Where are the Founding Father caliber of leaders in our day?  Lately the Lord is convicting/challenging me about how pervasively a feeble, beleaguered tone in leadership is excused and validated…starting in my sphere of influence as a husband, father, and pastor.  I just read a new book entitled Killing England that reminded me of the noble courage and risks many willingly embraced for love of country and posterity:

“If the new commander-in-chief (Washington) can successfully raise, train, feed, clothe, and equip an army, he must still find a way to defeat the British regulars, widely considered the world’s greatest fighting force.  Should he lose, this new general will not merely be placed in captivity as a prison of war, he will be treated as a traitor to the British Crown and hanged for high treason.

This will not, however be an ordinary hanging.  High treason is considered the greatest capital crime a man can commit against the king of England.  The punishment is extraordinary, ensuring a slow and hideous death.  It will begin when the accused is tied to a horse and dragged to the gallows.  He will then be hanged by the neck, but cut down before he dies so that he remains alive for what comes next, which is the slicing open of his abdomen and the burning of his intestines as they dangle outside his body.  Only then will this general have his head cut off. His corpse will then be cut up into four parts, all of which will be delivered to the king.
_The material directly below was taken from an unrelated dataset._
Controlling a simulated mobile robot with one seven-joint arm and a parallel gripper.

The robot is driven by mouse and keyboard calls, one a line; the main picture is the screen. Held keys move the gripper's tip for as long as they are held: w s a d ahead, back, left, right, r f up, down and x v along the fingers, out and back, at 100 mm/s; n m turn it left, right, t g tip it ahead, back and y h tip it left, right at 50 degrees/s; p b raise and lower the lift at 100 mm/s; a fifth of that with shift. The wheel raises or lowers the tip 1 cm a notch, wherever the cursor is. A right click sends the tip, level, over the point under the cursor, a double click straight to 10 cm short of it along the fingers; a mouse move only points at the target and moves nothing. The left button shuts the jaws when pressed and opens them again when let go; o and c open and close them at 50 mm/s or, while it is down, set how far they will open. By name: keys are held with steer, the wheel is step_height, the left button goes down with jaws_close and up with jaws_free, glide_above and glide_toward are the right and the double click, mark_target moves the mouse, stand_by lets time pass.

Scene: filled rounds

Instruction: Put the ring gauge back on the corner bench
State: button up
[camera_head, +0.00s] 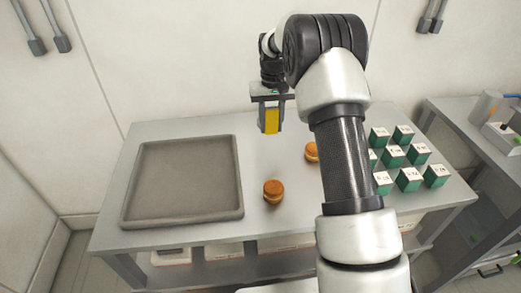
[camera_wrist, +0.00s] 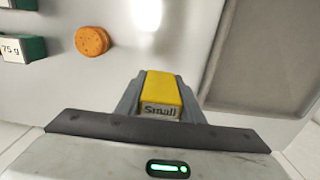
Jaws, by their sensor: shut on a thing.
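My gripper (camera_head: 271,126) is shut on a yellow block (camera_head: 272,119) and holds it above the grey table (camera_head: 255,222), between the tray and the green boxes. In the wrist view the yellow block (camera_wrist: 163,92) sits between the two fingers (camera_wrist: 160,88), with a label reading "Small" on its near face. I see nothing that I can surely call a ring gauge. A second bench (camera_head: 455,112) stands at the right edge; I cannot tell if it is the corner bench.
A shallow grey tray (camera_head: 238,178) lies on the table's left. Two orange-brown round pieces (camera_head: 273,190) (camera_head: 311,151) stand mid-table. Several labelled green boxes (camera_head: 408,179) stand at the right. The second bench holds a grey device (camera_head: 497,136). Bare tabletop lies around the front round piece.

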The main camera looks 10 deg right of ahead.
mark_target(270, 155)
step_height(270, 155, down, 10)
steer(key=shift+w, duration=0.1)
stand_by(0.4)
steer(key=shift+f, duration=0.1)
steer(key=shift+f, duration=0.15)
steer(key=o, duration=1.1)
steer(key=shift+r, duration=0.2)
But the punishment will not end there.  All lands and monies will be confiscated from this unlucky man’s estate.  And, of course, if the general’s wife should also be accused of treason for conspiring with her husband, she will be burned alive.” (Killing England, p. 23)

Wow!  I was shocked to truly stop and consider for the first time the scary density of danger posed to this emerging leader.  I know the language is shockingly graphic, but since when has leadership ever been easy?  George Washington, who assumed these risks, carved out the country many of us enjoy not from a position of personal comfort but with a posture of breath-taking, high-stakes courage! To my fellow leaders, we cannot have it both ways-enjoy a resistance-free existence and be out front blazing an engaging path to the glorious future.  If you find yourself tempted to do so, you are foolishly fighting the irresistible inertia to which every true, God-inspired leader at home, career, community, and ministry must yield.
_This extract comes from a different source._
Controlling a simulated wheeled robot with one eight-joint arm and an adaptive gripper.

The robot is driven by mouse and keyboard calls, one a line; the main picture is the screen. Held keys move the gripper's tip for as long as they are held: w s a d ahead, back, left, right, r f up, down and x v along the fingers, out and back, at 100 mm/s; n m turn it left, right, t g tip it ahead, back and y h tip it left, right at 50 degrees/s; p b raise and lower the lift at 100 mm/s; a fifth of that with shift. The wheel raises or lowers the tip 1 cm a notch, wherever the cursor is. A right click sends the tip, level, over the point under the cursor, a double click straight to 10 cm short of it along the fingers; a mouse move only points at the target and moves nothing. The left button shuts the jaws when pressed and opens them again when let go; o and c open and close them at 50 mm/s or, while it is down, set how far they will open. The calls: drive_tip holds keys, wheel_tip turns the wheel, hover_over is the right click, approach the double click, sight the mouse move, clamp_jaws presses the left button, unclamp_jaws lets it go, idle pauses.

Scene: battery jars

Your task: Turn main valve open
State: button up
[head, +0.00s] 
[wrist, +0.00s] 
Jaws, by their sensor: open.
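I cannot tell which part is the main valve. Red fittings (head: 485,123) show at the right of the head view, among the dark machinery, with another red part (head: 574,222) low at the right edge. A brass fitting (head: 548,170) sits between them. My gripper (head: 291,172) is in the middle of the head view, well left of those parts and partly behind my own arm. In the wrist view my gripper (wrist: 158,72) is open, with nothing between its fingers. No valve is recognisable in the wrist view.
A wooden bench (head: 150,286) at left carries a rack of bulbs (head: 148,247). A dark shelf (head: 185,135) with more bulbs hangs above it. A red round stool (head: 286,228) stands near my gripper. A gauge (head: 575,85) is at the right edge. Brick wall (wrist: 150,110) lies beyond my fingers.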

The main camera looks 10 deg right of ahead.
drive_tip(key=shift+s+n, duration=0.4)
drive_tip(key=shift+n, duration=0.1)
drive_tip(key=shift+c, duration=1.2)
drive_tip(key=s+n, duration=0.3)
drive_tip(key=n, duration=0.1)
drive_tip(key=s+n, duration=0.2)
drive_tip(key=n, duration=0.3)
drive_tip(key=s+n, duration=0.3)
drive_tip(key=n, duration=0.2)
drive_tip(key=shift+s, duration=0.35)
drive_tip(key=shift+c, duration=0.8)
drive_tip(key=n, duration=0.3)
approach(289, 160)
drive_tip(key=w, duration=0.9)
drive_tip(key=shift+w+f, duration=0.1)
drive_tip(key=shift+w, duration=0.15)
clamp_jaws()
Paul, a leader who knew a thing or two about hardship, chimes in with 2 Timothy 2:2-4,

Thou therefore, my son, be strong in the grace that is in Christ Jesus. And the things that thou hast heard of me among many witnesses, the same commit thou to faithful men, who shall be able to teach others also. Thou therefore endure hardness, as a good soldier of Jesus Christ. No man that warreth entangleth himself with the affairs of this life; that he may please him who hath chosen him to be a soldier.
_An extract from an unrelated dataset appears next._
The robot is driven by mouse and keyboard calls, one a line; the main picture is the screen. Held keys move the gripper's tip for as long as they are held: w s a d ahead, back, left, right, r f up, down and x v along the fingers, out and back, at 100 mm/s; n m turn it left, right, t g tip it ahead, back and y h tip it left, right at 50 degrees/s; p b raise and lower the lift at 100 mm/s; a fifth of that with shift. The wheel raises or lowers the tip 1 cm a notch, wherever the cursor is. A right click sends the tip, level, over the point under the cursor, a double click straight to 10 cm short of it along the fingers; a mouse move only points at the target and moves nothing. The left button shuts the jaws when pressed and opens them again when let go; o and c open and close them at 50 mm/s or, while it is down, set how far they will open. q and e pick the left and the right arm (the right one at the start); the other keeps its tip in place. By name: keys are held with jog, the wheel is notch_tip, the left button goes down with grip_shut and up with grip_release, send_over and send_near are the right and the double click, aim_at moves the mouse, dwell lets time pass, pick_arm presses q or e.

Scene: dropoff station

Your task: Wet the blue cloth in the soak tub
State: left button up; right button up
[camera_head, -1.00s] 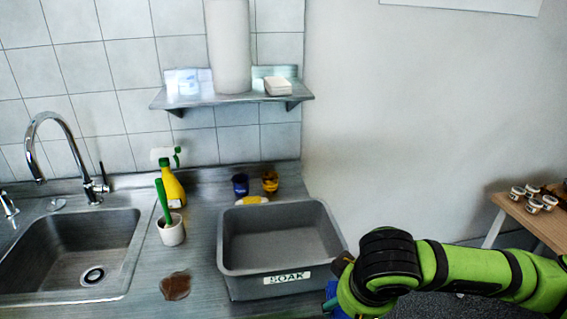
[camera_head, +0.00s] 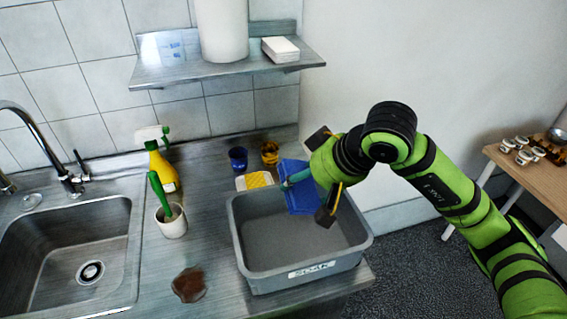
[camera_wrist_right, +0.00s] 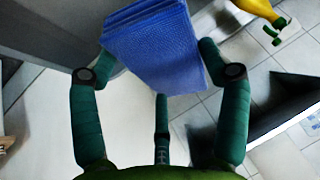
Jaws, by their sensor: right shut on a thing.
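The blue cloth (camera_head: 297,190) is a folded pad, held by my right gripper (camera_head: 312,178) above the right back part of the soak tub. In the right wrist view the blue cloth (camera_wrist_right: 150,45) sits between the fingers of my right gripper (camera_wrist_right: 153,65), which is shut on it. The soak tub (camera_head: 305,280) is a grey open bin with a SOAK label on its front, standing on the counter. Its visible inside looks plain grey; I cannot tell whether it holds water. The gripper hides part of its back right rim. My left gripper is not in view.
A yellow sponge (camera_head: 256,181), a blue cup (camera_head: 238,158) and an amber cup (camera_head: 270,153) stand behind the tub. A white pot with a green brush (camera_head: 171,222), a yellow spray bottle (camera_head: 162,168) and a brown spill (camera_head: 189,285) are left. A shelf (camera_head: 225,72) hangs above.

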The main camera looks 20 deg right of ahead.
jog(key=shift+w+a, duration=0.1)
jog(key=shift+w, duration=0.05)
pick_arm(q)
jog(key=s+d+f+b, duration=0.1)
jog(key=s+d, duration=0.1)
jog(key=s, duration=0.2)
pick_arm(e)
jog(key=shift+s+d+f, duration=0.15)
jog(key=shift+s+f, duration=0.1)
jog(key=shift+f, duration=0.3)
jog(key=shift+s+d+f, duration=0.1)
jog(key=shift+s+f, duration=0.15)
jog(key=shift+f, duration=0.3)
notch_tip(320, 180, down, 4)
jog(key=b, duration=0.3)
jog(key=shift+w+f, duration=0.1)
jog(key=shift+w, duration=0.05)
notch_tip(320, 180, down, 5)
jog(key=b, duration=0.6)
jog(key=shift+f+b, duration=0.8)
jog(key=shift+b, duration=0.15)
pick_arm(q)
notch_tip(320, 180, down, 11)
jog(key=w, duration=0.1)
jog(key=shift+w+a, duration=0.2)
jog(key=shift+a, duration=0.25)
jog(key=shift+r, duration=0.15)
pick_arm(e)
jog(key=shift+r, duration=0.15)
Jesus, the ultimate example, is described in Luke 9:51,

And it came to pass, when the time was come that he should be received up, he stedfastly set his face to go to Jerusalem.

Here is a maxim that becomes more true in my mind with every passing year: The moment you develop a victim complex is the moment you cease to be a high-impact leader.  Stop being soft.  Stop being a woe-is-me wimp.  Soldier up as a modern-day Washington…not for a man-carved Rushmore but to elevate the cause of Christ, to exert our Spirit-enabled giftings, and to enlist the next generation of spiritual and relational patriots.

Oswald Chamber sums up the necessity of this influential, legacy-building tenacity well, You cannot keep yourself fit if you give way to self-pity.”